Dans la partie où elle raconte le retour au Québec, elle insère quelques nouveaux passages qui vont dans le même sens, dont celui-ci : « Chaque fois que nous passons à la Cour, le palais de justice est rempli de journalistes, de personnes qui veulent voir comment se déroule notre procès, mais il y a aussi des membres du CIPP et amis de l’entourage de Paul Rose, haranguant les gens autour d’eux pour expliquer comment Jacques Cossette-Trudel et Louise Lanctôt sont des traitres. Ils ont des mots crus qu’aucune de mes sœurs n’ose me répéter. Mes sœurs sont scandalisées et les reprennent vertement. »
Elle revient sur les conflits dans les dernières pages (nouvelles) de l’ouvrage. « Je me suis longtemps souvenue, écrit-elle, du jour où, après une discussion autour de la table à Guanabo – la dernière du groupe en fait – l’amie d’un des membres est venue me trouver pour me dire que celui-ci ne pouvait plus discuter avec moi parce que je n’étais pas féminine. Quelle dignité a acquise celle-là au point de venir me déclarer marginale face à mon sexe parce que son mâle l’avait ainsi décidé! »
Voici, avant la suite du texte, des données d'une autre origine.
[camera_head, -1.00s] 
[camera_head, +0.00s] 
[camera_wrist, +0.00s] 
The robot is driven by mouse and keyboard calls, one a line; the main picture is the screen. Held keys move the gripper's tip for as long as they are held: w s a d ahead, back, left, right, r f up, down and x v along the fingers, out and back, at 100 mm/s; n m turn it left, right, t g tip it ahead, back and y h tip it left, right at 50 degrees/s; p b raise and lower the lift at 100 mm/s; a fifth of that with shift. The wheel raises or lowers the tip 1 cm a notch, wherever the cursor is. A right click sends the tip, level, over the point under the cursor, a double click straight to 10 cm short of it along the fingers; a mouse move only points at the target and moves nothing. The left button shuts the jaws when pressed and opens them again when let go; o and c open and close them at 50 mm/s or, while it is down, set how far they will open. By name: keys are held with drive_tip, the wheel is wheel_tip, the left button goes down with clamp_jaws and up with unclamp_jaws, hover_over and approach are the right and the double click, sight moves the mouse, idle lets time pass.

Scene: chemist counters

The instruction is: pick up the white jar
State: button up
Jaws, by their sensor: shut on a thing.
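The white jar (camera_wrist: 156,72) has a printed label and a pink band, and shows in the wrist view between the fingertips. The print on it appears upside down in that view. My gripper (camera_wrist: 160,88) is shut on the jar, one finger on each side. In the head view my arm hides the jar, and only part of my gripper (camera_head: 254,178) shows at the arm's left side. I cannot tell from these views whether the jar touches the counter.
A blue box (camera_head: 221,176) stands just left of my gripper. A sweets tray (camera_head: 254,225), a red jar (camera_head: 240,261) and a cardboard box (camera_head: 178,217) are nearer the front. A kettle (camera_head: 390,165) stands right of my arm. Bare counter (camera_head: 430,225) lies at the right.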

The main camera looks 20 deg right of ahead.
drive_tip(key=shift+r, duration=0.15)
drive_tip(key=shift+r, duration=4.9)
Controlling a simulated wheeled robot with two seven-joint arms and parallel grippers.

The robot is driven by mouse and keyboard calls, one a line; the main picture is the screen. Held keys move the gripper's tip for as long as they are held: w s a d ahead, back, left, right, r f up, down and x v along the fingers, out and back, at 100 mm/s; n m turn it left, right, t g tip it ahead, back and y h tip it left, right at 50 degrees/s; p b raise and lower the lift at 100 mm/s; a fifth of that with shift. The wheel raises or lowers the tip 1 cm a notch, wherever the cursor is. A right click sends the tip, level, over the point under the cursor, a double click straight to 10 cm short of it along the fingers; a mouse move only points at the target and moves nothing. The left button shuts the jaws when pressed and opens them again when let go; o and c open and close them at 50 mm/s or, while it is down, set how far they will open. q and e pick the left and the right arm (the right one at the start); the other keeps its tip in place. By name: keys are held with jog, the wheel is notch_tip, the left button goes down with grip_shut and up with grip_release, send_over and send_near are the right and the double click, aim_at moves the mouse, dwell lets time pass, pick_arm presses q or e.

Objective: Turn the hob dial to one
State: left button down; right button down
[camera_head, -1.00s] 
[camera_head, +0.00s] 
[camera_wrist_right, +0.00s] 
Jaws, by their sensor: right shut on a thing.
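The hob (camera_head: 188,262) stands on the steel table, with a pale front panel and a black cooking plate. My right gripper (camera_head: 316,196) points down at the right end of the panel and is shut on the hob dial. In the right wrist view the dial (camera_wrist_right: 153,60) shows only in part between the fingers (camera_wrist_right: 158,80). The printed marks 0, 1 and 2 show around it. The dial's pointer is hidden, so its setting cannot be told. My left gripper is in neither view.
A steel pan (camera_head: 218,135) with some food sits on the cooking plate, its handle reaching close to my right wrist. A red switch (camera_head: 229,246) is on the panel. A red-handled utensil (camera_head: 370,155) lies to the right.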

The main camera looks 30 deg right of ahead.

Il ne fait pas de doute que cette nouvelle édition a permis de plus explicites règlements de comptes, entre autres choses. En tant que femme, Louise Lanctôt a conservé de douloureux souvenirs de la crise d’Octobre et de l’exil. « Il me reste, écrit-elle, de ce vécu spécifique et exacerbé cette fine couche de la hargne des hommes du FLQ qui s’est déposée sur moi tout au long de cette saga et qui s’est durcie à même ma peau, sorte de cotte de mailles que je ne peux décoller sans hurler de douleur ».